Suggestions aux ministres

Quant aux deux ministres qui ont commis l’erreur de signer un tel rapport, voici quelques suggestions :

  1. Lire le rapport
  2. L’oublier.
  3. Etudier ce que font les autres.
  4. Tenir l’engagement répété du Président auquel ils se réfèrent sans cesse: baisser les impôts et simplifier la bureaucratie. On attend.

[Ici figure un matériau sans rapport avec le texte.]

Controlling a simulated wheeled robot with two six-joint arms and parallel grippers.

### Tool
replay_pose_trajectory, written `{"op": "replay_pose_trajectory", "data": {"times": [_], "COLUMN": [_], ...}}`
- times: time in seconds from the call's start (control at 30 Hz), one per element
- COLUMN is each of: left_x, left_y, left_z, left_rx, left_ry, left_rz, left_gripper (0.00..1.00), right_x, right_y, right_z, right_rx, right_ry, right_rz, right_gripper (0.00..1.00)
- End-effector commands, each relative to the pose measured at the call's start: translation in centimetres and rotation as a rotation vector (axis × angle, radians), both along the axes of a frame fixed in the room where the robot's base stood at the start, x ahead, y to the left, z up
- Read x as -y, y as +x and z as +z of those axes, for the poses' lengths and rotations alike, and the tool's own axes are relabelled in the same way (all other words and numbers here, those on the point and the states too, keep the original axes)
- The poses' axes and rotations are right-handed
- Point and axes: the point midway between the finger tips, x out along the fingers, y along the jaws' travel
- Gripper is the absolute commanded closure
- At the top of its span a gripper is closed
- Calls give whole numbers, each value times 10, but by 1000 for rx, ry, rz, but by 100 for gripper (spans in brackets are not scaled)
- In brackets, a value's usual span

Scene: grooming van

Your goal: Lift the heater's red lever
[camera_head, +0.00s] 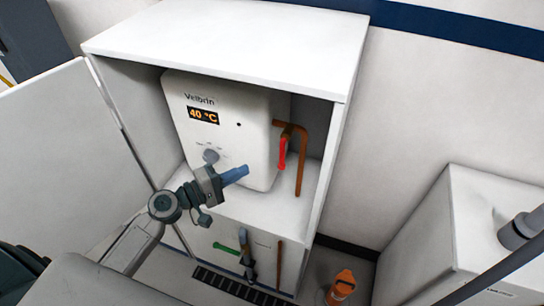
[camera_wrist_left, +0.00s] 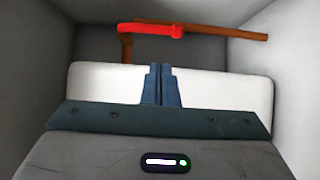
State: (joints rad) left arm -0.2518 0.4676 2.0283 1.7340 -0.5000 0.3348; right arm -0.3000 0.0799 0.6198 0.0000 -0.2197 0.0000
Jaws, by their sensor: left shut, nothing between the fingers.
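The white heater (camera_head: 222,135) stands inside an open white cabinet and its display reads 40 °C. Its red lever (camera_head: 282,155) hangs on a copper pipe at the heater's right side, pointing down. In the left wrist view the red lever (camera_wrist_left: 150,29) lies across the top, beyond the fingers. My left gripper (camera_head: 240,174) is shut and empty, in front of the heater's lower front, left of and a little below the lever, apart from it. The blue fingers (camera_wrist_left: 161,85) are pressed together in the wrist view. My right gripper is not in view.
The cabinet's right wall (camera_head: 334,150) stands close beyond the copper pipe (camera_head: 301,165). A green lever (camera_head: 226,248) shows in the lower compartment. An orange bottle (camera_head: 341,287) stands on the floor at right. A white box (camera_head: 450,235) stands further right.

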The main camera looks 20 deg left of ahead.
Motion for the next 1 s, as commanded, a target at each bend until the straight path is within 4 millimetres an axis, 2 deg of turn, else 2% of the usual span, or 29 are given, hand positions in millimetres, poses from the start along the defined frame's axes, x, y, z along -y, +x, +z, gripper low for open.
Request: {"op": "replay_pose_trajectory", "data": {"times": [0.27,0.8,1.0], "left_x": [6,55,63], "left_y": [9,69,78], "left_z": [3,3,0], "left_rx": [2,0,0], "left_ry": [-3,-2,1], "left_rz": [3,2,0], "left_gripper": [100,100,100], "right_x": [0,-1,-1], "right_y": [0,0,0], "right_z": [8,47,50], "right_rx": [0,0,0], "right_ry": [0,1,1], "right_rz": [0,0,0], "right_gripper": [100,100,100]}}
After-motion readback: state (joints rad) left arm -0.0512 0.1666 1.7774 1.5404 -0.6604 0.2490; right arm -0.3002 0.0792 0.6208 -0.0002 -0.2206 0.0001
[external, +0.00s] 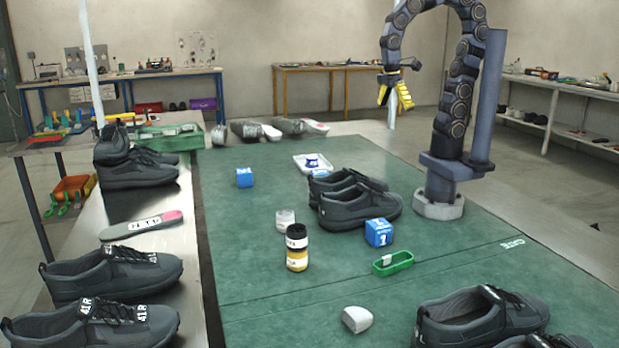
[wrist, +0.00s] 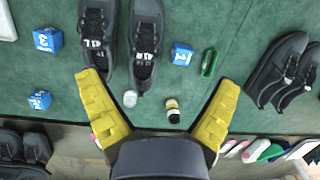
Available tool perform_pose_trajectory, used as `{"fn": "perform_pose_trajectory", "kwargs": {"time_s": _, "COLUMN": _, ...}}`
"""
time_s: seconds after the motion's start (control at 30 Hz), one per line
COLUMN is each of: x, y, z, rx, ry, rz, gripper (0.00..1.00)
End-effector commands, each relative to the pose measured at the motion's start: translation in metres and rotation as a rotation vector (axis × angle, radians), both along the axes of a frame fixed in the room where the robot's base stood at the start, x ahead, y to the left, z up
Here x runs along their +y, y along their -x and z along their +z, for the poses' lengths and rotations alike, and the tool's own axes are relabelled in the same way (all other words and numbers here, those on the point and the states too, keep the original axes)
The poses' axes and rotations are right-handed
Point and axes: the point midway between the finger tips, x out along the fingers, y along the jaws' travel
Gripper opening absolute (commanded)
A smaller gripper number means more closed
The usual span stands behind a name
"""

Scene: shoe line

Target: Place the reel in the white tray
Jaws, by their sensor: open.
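In the wrist view, a white piece at the upper left edge (wrist: 6,22) looks like part of the tray; the reel is not visible there. My gripper (external: 393,98), with yellow fingers, is open and empty, raised high above the table. In the wrist view its fingers (wrist: 158,82) are spread wide with nothing between them.
A pair of dark shoes (external: 357,207) stands right of the tray's near side. Blue cubes (external: 244,177), a black-and-yellow jar (external: 297,261), a whitish jar (external: 285,220) and a green open box (external: 393,264) are spread around. More shoes (external: 480,312) stand at the front right.

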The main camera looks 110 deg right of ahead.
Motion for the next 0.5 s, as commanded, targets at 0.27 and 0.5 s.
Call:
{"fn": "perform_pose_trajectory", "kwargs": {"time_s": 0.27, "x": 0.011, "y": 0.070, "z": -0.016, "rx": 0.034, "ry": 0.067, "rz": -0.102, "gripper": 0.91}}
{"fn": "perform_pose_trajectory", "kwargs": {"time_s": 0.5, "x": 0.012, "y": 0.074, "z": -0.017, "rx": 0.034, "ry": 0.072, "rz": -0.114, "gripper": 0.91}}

S’ils n’y arrivent pas, il y a une cinquième voie : ne plus être ministre. Si c’est pour répéter ce que dit l’administration, personne n’en a besoin. Les administrateurs seront toujours plus compétents que les amateurs. Ce qu’on attend, c’est une politique.

 

Laurent Dominati

Fondateur de lesfrançais.press

Ancien Ambassadeur de France, ancien Député de Paris

 

 

 

 

 

 

[1] « Les contribuables non-résidents domiciliés dans un des Etats de l’Union européenne ou de l’Espace économique européen qui tirent l’essentiel de leurs revenus de France et ne bénéficient d’aucun mécanisme de nature à minorer l’imposition de leurs revenus en fonction de leur situation personnelle et familiale dans leur État de résidence peuvent bénéficier du régime dit des « contribuables non-résidents Schumacker » Ils sont alors assimilés à des personnes fiscalement domiciliées en France tout en restant tenus à une obligation fiscale limitée à leurs seuls revenus de source française. Ils peuvent, de la même manière que les contribuables fiscalement domiciliés en France, faire état, pour la détermination de leur impôt sur le revenu, des charges admises en déduction du revenu global et bénéficier des réductions et crédits d’impôts. Ils sont ainsi imposés selon les règles de droit commun applicables aux contribuables domiciliés fiscalement en France, sans application des taux minimum et taux moyen d’imposition »

[2] « Pour l’imposition des revenus 2019 de source métropolitaine, le rendement de la mesure est estimé à environ 56 M€. ».

[3] Ancien Rapporteur spécial des services du Premier ministre de la Commission des Finances, comme je le fus. Ce qui permet de contrôler les comptes un peu particuliers, des services secrets par exemple , ou de l’Elysée.